It is a given in the oil industry that the easy oil and gas is long gone.

That is why we have raging debates about exploiting unconventional oil and gas such as the tar sands in Canada and fracking of gas in the US.

Another unconventional gas that has attracted huge interest is coal bed methane (CBM). Also known as coal seam gas, the technology extracts methane from small fractures in coal, by pumping out the water and gas in place.

The technology is hardly new – the US has been producing CBM since the 1950s – but the rush to exploit CBM reserves has gathered pace as the easy oil and gas has become more difficult to find.

Most countries that have large coal deposits have CBM reserves, with China and Australia leading the rush to exploit these reserves.  Last year China announced plans to double CBM production by 2015.  Australia supposedly has economically recoverable reserves equivalent to 6.7 billion barrels of oil.

In the past, many international investors are been excited by Australia, in part due to these vast reserves, but more importantly its closeness to the burgeoning Asian markets.

But is the hype all that it is cracked up to be?

Certainly the Australian CBM industry seems to be hitting trouble.
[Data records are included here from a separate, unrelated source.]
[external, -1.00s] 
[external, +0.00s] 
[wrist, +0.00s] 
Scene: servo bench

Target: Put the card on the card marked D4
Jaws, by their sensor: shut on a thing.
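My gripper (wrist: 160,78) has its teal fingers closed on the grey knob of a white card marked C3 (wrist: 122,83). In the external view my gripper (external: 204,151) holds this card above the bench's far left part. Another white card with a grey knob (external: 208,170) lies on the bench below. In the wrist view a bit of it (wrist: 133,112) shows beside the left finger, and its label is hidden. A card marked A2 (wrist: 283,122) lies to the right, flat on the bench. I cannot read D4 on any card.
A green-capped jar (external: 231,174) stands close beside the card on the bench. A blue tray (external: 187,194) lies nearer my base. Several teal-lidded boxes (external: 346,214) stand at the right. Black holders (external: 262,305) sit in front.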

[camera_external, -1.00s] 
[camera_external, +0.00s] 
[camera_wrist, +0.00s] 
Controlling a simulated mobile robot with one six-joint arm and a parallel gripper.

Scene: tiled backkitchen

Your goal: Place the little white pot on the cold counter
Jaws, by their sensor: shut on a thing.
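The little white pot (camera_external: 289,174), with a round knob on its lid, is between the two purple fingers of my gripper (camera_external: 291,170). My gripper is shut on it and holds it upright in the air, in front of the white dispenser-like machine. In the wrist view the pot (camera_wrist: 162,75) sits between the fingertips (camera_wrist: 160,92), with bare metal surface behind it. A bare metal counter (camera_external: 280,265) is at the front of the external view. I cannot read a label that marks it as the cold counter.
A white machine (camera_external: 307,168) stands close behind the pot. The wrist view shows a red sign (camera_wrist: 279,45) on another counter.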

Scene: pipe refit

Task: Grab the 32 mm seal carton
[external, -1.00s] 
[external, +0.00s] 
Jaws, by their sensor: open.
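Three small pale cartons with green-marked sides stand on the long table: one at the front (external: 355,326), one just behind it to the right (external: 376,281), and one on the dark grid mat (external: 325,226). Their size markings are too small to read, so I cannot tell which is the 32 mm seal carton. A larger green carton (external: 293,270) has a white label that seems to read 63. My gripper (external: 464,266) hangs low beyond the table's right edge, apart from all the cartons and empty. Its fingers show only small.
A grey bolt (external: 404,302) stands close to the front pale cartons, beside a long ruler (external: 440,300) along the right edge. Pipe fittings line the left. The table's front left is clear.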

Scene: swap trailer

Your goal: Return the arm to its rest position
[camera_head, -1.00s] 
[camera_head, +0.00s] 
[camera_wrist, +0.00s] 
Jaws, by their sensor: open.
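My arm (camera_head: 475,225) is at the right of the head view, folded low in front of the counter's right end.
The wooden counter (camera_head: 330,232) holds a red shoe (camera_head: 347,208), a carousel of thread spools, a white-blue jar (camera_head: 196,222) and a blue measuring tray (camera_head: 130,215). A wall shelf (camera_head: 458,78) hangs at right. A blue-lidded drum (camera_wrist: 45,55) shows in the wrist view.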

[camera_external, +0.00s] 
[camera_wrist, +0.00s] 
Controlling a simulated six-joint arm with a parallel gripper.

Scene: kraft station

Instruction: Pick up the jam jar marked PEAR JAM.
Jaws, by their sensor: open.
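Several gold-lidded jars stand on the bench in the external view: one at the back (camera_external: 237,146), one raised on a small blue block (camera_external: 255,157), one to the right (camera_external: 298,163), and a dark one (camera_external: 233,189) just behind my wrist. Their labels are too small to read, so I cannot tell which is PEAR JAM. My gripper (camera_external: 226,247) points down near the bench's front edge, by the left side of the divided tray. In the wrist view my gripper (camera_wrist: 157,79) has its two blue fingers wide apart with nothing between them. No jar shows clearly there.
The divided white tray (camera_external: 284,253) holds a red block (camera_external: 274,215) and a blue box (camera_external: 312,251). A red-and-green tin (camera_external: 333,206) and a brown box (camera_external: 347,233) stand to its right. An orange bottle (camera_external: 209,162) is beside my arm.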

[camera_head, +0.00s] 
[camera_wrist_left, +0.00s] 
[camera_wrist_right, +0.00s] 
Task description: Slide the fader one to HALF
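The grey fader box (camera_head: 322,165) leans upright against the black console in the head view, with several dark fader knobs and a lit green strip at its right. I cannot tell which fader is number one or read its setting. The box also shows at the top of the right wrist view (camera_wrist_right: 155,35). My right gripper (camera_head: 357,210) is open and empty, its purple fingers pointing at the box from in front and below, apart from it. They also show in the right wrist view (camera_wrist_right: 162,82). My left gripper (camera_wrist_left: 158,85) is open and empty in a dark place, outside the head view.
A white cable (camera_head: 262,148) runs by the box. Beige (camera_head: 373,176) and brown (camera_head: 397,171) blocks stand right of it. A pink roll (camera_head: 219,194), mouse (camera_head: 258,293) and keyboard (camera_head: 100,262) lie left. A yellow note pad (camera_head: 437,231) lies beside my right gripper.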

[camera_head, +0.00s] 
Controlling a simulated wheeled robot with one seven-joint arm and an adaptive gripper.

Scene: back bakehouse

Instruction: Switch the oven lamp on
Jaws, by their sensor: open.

The industry is already facing community concerns over health and safety.

In Queensland efforts resumed today to put out a gas fire at an old coal well. There is a raging debate as to whether the fire, which has been burning since Saturday, is linked to the nearby coal seam gas activities by Arrow Energy.

Meanwhile in New South Wales, local residents have been blockading a coal seam gas drilling site demanding that a proper Environment Impact Statement be undertaken by the energy company Dart Energy. The protestors are concerned about contamination of local water supplies and the impact on local wetlands.

However there may be bigger problems afoot and this is whether the industry can actually deliver what it promised.

Yesterday the Financial Times quoted one analyst, Neil Beveridge, from Bernstein Research in Hong Kong as saying : “Australian coal seam gas promised so much, but may end up delivering little – at least for investors, that is.”

Back in June, the Australian resources company Santos revealed plans to bring forward A$2.5bn (US$2.6bn) of spending on its Gladstone liquefied natural gas project, having to deny that the change was due to overruns.

The news, according to the FT, “heightened fears that Santos and its partners were struggling to find enough coal seam gas to put through its trains, or processing units, against a backdrop of cost pressures in the wider resource industry.”

Investors responded by wiping A$600m from Santos’s market value.

What had spooked investors was the announcement came not long after a warning from UK-listed BG Group of a $5bn cost over-run at its massive Queensland Curtis LNG project.

This has left “investors and analysts questioning whether the industry can live up to its early hype,” says the FT.

Indeed Neil Beveridge tells the paper that he predicts that returns will be disappointing, “and that most projects will fail to deliver a return above their cost of capital.”

Indeed earlier today a senior Shell executive said the cost of building energy projects in Australia was becoming “very worrisome“.

Shell has yet to make a final decision on whether to proceed with a massive CBM venture in Queensland with PetroChina.

Billions of dollars could be at stake.